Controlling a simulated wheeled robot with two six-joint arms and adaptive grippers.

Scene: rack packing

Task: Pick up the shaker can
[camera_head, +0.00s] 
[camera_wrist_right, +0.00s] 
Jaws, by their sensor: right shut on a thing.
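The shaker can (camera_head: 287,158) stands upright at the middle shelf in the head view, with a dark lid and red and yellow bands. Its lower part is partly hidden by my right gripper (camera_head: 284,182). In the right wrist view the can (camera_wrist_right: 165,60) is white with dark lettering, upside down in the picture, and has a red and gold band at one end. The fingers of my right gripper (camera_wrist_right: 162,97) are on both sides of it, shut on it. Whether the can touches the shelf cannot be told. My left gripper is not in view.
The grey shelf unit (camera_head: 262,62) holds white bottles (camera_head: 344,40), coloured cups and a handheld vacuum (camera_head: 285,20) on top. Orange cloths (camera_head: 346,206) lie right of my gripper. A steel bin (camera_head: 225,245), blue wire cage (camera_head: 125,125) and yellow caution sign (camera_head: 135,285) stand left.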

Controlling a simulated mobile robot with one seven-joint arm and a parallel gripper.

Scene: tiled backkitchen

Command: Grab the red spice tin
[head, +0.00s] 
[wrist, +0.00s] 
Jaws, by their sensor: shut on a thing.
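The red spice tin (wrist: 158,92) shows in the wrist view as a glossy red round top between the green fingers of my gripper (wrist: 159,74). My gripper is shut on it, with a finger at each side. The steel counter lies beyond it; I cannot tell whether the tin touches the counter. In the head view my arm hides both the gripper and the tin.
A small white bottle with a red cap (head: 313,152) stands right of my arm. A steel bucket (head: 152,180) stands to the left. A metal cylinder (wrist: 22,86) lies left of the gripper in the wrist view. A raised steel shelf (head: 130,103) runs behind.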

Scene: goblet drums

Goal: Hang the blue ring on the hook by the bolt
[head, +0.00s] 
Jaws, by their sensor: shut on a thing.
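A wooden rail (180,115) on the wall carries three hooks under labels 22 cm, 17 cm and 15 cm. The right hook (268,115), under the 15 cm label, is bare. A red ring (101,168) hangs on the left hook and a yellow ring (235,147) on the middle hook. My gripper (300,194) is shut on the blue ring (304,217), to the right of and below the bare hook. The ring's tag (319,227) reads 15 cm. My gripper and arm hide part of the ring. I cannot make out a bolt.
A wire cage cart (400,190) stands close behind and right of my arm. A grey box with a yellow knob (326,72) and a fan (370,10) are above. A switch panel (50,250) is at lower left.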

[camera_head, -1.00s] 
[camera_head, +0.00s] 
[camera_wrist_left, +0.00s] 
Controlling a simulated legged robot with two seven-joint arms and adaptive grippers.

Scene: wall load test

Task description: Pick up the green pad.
******
▶ [Task to complete] Write the material out again word for word.

▶ [Response below]
Controlling a simulated wheeled robot with two six-joint arms and adaptive grippers.

Scene: rack packing

Task: Pick up the shaker can
[camera_head, +0.00s] 
[camera_wrist_right, +0.00s] 
Jaws, by their sensor: right shut on a thing.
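The shaker can (camera_head: 287,158) stands upright at the middle shelf in the head view, with a dark lid and red and yellow bands. Its lower part is partly hidden by my right gripper (camera_head: 284,182). In the right wrist view the can (camera_wrist_right: 165,60) is white with dark lettering, upside down in the picture, and has a red and gold band at one end. The fingers of my right gripper (camera_wrist_right: 162,97) are on both sides of it, shut on it. Whether the can touches the shelf cannot be told. My left gripper is not in view.
The grey shelf unit (camera_head: 262,62) holds white bottles (camera_head: 344,40), coloured cups and a handheld vacuum (camera_head: 285,20) on top. Orange cloths (camera_head: 346,206) lie right of my gripper. A steel bin (camera_head: 225,245), blue wire cage (camera_head: 125,125) and yellow caution sign (camera_head: 135,285) stand left.

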Controlling a simulated mobile robot with one seven-joint arm and a parallel gripper.

Scene: tiled backkitchen

Command: Grab the red spice tin
[head, +0.00s] 
[wrist, +0.00s] 
Jaws, by their sensor: shut on a thing.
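The red spice tin (wrist: 158,92) shows in the wrist view as a glossy red round top between the green fingers of my gripper (wrist: 159,74). My gripper is shut on it, with a finger at each side. The steel counter lies beyond it; I cannot tell whether the tin touches the counter. In the head view my arm hides both the gripper and the tin.
A small white bottle with a red cap (head: 313,152) stands right of my arm. A steel bucket (head: 152,180) stands to the left. A metal cylinder (wrist: 22,86) lies left of the gripper in the wrist view. A raised steel shelf (head: 130,103) runs behind.

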Scene: goblet drums

Goal: Hang the blue ring on the hook by the bolt
[head, +0.00s] 
Jaws, by their sensor: shut on a thing.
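A wooden rail (180,115) on the wall carries three hooks under labels 22 cm, 17 cm and 15 cm. The right hook (268,115), under the 15 cm label, is bare. A red ring (101,168) hangs on the left hook and a yellow ring (235,147) on the middle hook. My gripper (300,194) is shut on the blue ring (304,217), to the right of and below the bare hook. The ring's tag (319,227) reads 15 cm. My gripper and arm hide part of the ring. I cannot make out a bolt.
A wire cage cart (400,190) stands close behind and right of my arm. A grey box with a yellow knob (326,72) and a fan (370,10) are above. A switch panel (50,250) is at lower left.

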[camera_head, -1.00s] 
[camera_head, +0.00s] 
[camera_wrist_left, +0.00s] 
Controlling a simulated legged robot with two seven-joint arms and adaptive grippers.

Scene: wall load test

Task description: Pick up the green pad.

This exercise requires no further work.